Detective Constable Jay Smith from the City of London Police’s specialist ops team called it “a brutal betrayal of trust.” He said: “These fraudsters stole life savings from hundreds, abusing their trusted positions out of pure greed. Clarkson showed no remorse.”

Among the shattered lives was an elderly woman who lost £80,000 in the ELC scam—money never recovered. Others described being harassed and manipulated. Some victims died before they ever saw justice served.

Clarkson pleaded guilty to conspiracy to defraud, money laundering, and perverting the course of justice. Southwark Crown Court handed him a sentence of seven years and six months in prison.

Fallon, once a practising solicitor from Rossendale, was found guilty of conspiracy to defraud and money laundering. He was sentenced to four years and six months behind bars.

His legal fall from grace began years earlier. The Solicitors Disciplinary Tribunal fined him £25,000 in 2021 for his role in a dubious funding deal that bore all the signs of a scam.
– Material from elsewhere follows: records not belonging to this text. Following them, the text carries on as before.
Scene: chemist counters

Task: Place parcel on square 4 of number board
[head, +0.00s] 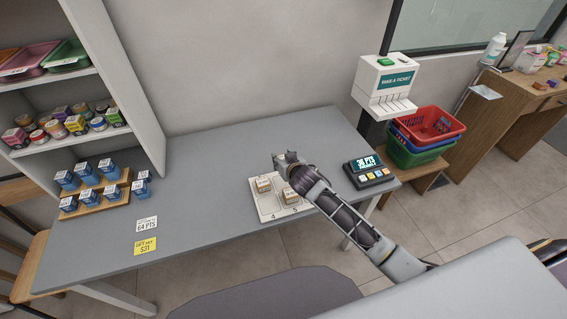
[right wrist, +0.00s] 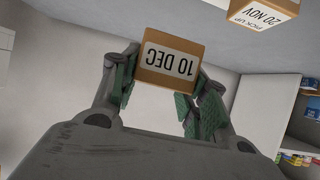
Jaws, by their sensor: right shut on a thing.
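My right gripper (head: 291,184) reaches over the number board (head: 265,211) in the head view. In the right wrist view it (right wrist: 155,95) is shut on a small brown parcel (right wrist: 170,60) labelled 10 DEC. That parcel seems to be the right one (head: 290,196) in the head view, partly behind my arm; I cannot tell whether it touches the board. Another parcel (head: 264,184) is on the board's far left part; it appears to be the 20 NOV parcel (right wrist: 263,12) in the right wrist view. Squares 4 and 5 are marked along the near edge; square 4 looks empty. My left gripper is out of view.
A keypad device (head: 370,172) stands on the grey counter (head: 210,190) right of the board. A ticket dispenser (head: 388,85) is beyond the keypad.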

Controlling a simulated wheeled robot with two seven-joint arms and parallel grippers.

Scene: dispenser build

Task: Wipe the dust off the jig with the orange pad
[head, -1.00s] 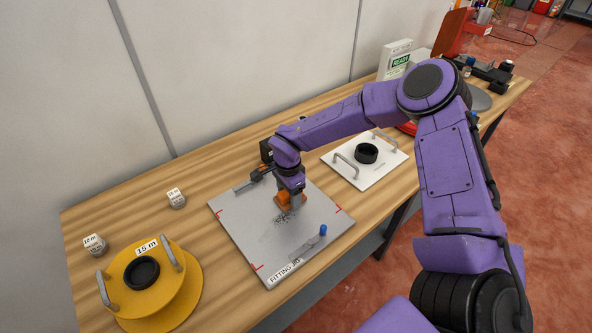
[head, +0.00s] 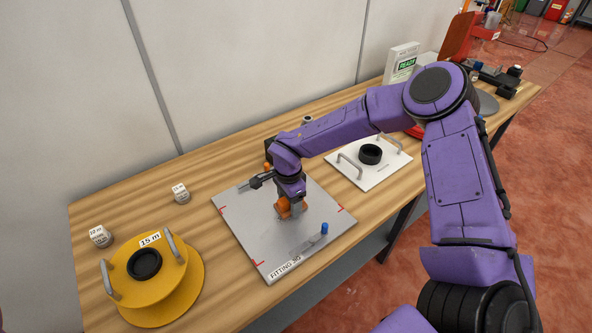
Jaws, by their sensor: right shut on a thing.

MR Finch, Fallon’s firm, had previously received over £1m from Sable International Finance Limited.

Despite this, Fallon remained on the roll until this conviction and was listed as a director of MR Finch Limited—dissolved only this January—and Legal 4 Ltd, based in Bury.

Both ELC and Sable entered administration and voluntary liquidation in late 2016, owing more than £4 million collectively.

For victims, however, the real toll isn’t just financial—it’s emotional, psychological, and lasting. The scars from this fraud, said officers, may never fully heal.